PHILOSOP 9107B Gender and Race
Mondays 11:30-2:30 pm
Instructor: Carolyn McLeod 
Location: TBA
This course deals with various types of philosophical questions about gender and race, including metaphysical, political, and ethical questions. We’ll analyze how well philosophers have approached these questions and we’ll do that with an intersectional lens—that is, a perspective that takes seriously how gender and race intersect with one another such that people’s gender (or gender identity) is affected by their race (or racial identity) and vice versa.
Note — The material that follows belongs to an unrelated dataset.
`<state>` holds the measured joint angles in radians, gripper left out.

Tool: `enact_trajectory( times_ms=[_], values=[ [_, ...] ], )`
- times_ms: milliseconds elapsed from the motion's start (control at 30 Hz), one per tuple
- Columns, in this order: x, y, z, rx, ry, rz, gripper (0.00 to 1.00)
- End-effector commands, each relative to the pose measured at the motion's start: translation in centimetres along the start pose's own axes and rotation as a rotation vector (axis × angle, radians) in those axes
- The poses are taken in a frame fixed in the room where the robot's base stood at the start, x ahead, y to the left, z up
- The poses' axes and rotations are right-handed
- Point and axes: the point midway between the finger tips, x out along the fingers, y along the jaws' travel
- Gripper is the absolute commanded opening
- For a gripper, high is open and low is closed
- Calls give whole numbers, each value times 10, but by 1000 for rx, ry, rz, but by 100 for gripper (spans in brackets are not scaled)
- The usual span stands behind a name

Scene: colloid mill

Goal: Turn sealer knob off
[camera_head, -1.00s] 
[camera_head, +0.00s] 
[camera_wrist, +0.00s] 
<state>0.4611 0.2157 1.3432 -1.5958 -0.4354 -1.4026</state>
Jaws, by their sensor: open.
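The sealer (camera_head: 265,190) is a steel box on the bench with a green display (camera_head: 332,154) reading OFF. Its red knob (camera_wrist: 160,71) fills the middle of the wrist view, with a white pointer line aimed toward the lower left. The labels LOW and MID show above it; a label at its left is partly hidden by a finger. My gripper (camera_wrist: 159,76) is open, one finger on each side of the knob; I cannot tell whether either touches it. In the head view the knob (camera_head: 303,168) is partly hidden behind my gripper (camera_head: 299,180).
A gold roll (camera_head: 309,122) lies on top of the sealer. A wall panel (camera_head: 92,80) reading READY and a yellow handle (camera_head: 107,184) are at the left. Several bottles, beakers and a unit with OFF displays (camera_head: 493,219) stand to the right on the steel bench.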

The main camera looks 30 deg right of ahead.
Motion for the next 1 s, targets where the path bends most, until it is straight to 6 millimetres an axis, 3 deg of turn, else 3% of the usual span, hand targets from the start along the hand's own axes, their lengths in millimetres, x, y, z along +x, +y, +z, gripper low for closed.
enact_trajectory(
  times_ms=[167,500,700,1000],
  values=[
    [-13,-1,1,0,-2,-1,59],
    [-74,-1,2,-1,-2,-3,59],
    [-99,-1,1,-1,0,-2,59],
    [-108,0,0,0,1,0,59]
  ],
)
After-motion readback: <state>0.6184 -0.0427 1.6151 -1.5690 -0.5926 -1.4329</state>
We’ll mainly discuss questions to which philosophers and others have given different answers, depending on whether they are focused on gender or race. For example, in response to the metaphysical question of whether people can change their gender or race, many argue that the answer is “yes” when it comes to gender but “no” when it comes to race. In response to a related metaphysical question—How is gender or race socially constructed?—philosophers’ answers also differ. Another example appears at the intersection of metaphysics and political philosophy with the question of whether a fully just world (not our current world!) would have gender or race in it, where some philosophers say “no” with respect to race but “yes, in some form” with respect to gender. Finally, in ethics, particularly applied ethics, there is the question of whether choosing the sex/gender or race of one’s future child—through techniques of assisted reproduction or processes of adoption—is morally permissible. Philosophers’ views on this question differ, sometimes again depending on whether they are talking about (sex/)gender or race.  

Our goal will be to critically reflect on philosophers’ answers to these sorts of questions, asking in particular whether their answers make sense given how gender and race intersect 2 with one another. We’ll also strive more generally to better understand gender and race, how they structure ourselves and our social worlds, and how they might do that differently.